Return the material word for word. Do not include the pictures.

= = =

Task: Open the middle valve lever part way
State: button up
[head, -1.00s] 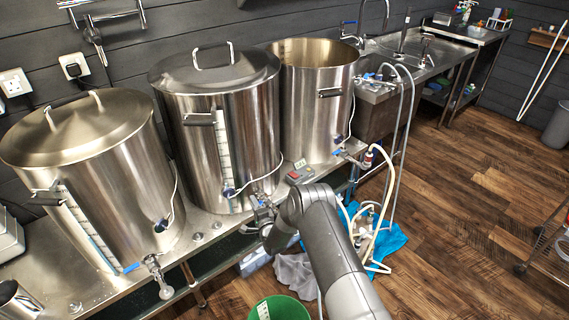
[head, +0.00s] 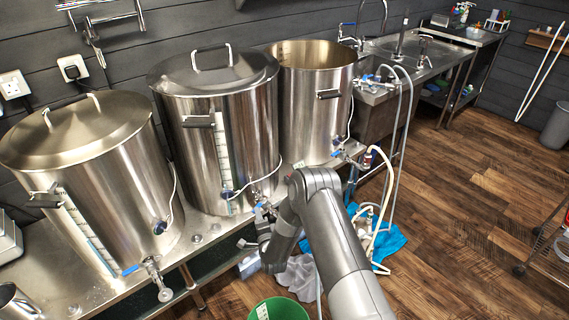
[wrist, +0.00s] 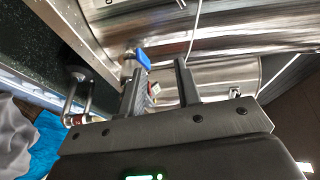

= = =

** Response to this exercise **
Task: Open the middle valve lever part way
State: button up
[head, -1.00s] 
[head, +0.00s] 
[wrist, +0.00s] 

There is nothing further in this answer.